Tuesday, February 13, 2007
Carpenter: Understanding the History of American Indian Law through Literature
Posted by Mary L. Dudziak
Kristin A. Carpenter, University of Denver, has posted an article on SSRN, which appeared recently in the North Dakota Law Review, Contextualizing the Losses of Allotment Through Literature. Here's the abstract: In this article, the Author undertakes a law and literature approach to a major Indian law problem: understanding the losses of allotment. Allotment was a mid 19th- early 20th century federal legislative program to take large tracts of land owned by Indian tribes, allocate smaller parcels to individual Indians, and sell off the rest to non-Indians. The idea was that Indians would abandon traditional patterns of subsistence to become American-style farmers, and great tracts of land would be freed up for the advance of white settlement. A key component of the federal government's larger project of assimilating Indians into mainstream society, allotment was devastating for Indian people who suffered incredible losses of land, economic livelihood, culture, and everything else that mattered.

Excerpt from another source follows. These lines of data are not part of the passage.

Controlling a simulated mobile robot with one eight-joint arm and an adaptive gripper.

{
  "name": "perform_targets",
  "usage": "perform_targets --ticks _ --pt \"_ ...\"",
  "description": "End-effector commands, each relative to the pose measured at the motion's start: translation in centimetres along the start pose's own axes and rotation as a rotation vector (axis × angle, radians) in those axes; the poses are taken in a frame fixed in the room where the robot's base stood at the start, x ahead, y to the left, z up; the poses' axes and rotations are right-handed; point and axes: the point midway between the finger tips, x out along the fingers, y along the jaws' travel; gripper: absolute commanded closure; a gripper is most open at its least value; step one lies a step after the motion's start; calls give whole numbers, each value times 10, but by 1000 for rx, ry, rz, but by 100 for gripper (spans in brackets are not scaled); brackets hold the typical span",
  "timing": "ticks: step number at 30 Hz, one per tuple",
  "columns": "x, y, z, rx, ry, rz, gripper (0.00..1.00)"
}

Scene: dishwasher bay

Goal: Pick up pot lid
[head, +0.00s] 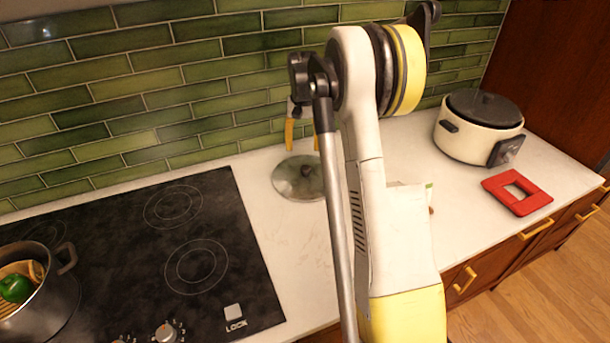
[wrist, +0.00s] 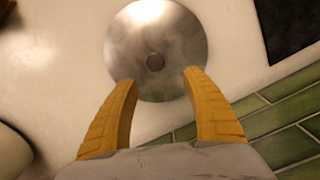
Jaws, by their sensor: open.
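The pot lid (head: 297,178) is a round grey metal disc with a small dark knob, lying on the white counter right of the cooktop in the head view. It also shows in the wrist view (wrist: 180,40), with its knob (wrist: 155,62) near the middle. My gripper (head: 303,135) has two yellow fingers and is near the backsplash, over the far side of the lid. In the wrist view my gripper (wrist: 160,80) is open and empty, with the fingertips apart and overlapping the lid's lower edge. The knob lies just beyond the fingertips there. Contact cannot be told.
A black cooktop (head: 125,240) lies left of the lid, with a pot (head: 50,290) holding produce. A white slow cooker (head: 475,140) and a red square trivet (head: 497,184) stand at right. The green tile backsplash (head: 200,75) is close behind. My arm hides part of the counter.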

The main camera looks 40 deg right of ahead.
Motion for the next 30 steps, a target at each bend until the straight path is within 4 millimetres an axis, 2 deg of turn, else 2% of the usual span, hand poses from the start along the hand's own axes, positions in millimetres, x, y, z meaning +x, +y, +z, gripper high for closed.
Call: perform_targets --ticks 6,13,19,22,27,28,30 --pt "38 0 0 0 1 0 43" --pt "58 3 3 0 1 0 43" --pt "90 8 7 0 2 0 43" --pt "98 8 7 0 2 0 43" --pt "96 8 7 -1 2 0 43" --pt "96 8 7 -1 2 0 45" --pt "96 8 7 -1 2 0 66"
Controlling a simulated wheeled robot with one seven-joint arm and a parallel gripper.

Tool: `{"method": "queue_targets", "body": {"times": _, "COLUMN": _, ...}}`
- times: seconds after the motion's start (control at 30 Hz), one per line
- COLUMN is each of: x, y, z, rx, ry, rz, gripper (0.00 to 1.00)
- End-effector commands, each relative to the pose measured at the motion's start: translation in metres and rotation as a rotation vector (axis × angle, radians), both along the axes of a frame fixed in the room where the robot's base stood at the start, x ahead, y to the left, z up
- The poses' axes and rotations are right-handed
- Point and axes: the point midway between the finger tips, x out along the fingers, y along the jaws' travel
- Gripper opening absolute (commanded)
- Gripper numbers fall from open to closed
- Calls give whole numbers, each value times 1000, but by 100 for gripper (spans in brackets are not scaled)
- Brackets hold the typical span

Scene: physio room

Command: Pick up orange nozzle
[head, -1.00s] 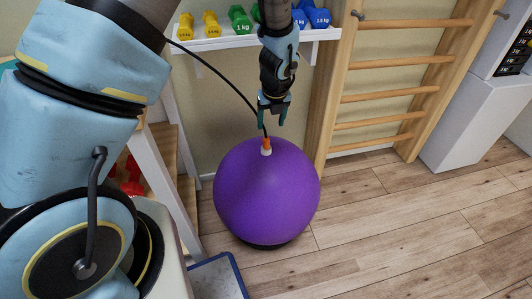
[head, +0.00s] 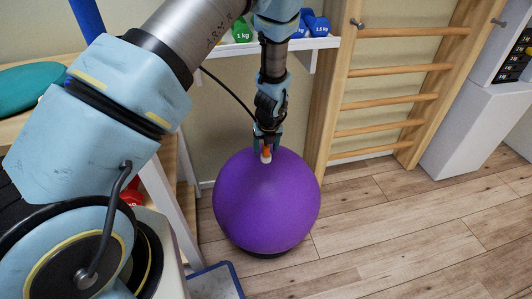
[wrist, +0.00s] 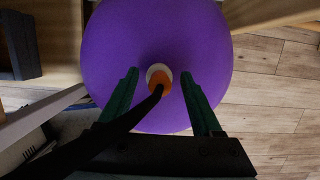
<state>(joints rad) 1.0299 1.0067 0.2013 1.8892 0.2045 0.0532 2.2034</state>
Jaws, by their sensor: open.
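The orange nozzle (head: 267,150) stands upright on a white collar at the top of the purple ball (head: 266,205). In the wrist view the nozzle (wrist: 159,82) is seen from above, with a black hose (wrist: 115,130) running from it towards the lower left. My gripper (head: 267,143) is open over the top of the ball. In the wrist view its two green fingers (wrist: 160,92) lie on either side of the nozzle, with gaps on both sides. The fingers partly hide the nozzle in the head view.
A wooden wall ladder (head: 395,96) stands to the right, behind the ball. A white shelf (head: 312,44) with dumbbells is above. A blue-edged tray or mat (head: 217,280) lies in front of the ball. Wooden floor (head: 400,240) is clear to the right.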

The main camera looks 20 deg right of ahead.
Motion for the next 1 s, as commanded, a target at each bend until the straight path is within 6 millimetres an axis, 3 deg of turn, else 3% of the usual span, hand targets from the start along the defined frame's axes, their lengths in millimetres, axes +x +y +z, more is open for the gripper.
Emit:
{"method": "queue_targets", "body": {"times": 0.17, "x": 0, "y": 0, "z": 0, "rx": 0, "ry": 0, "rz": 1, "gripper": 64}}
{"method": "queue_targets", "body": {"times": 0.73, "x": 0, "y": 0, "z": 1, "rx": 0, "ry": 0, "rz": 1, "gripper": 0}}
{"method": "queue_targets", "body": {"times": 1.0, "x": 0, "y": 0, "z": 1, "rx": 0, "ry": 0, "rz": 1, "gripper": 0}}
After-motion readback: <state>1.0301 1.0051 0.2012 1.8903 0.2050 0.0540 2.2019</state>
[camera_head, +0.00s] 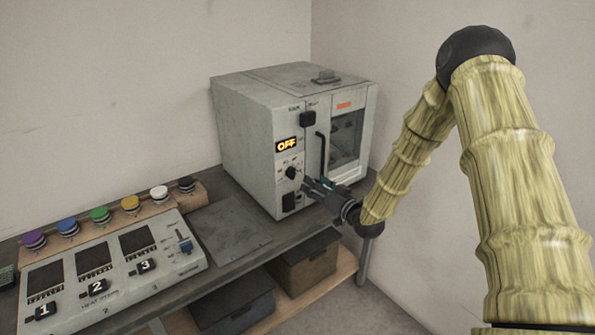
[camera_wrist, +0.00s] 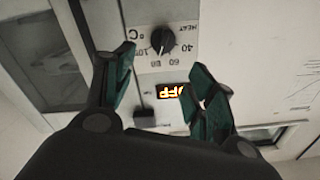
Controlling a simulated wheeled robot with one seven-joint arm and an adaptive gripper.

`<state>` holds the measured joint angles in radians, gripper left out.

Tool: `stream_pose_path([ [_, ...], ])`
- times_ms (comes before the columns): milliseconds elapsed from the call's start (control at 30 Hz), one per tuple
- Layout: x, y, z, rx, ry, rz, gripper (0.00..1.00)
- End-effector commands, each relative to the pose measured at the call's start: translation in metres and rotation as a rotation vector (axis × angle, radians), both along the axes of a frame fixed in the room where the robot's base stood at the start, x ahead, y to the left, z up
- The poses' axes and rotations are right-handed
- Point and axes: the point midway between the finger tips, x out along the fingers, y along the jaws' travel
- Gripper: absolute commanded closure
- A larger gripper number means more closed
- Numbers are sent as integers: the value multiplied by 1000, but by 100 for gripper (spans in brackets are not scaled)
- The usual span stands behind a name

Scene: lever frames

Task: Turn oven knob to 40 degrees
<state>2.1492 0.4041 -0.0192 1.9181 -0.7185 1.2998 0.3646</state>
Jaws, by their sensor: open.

But the Supreme Court's caselaw on allotment might make you think otherwise. Indeed Lone Wolf v. Hitchcock (1903) characterizes allotment as a policy that simply changed the manner in which tribes owned their real property and did not cause any losses at all. There are, of course, many ways to develop a fuller legal picture of the losses tribal people suffered during allotment, including historical and empirical research. But this article argues that fiction also has something to offer. Accordingly it argues that two novels by the Turtle Mountain Chippewa author Louise Erdrich can serve to contextualize the losses suffered by Indian people during allotment. While tribal people clearly lost a lot of land, Erdrich helps us understand how allotment brought about losses in socio-economic, familial, spiritual, and other realms of tribal life. And even though she is writing about fictional Ojibwe people and not the real Kiowa and Comanches involved in Lone Wolf, Erdrich raises important, relevant questions about allotment. Inspiring lawyers to contemplate these questions—completely ignored by Lone Wolf—can enhance both understanding of the case and contemporary advocacy to redress the losses of allotment today.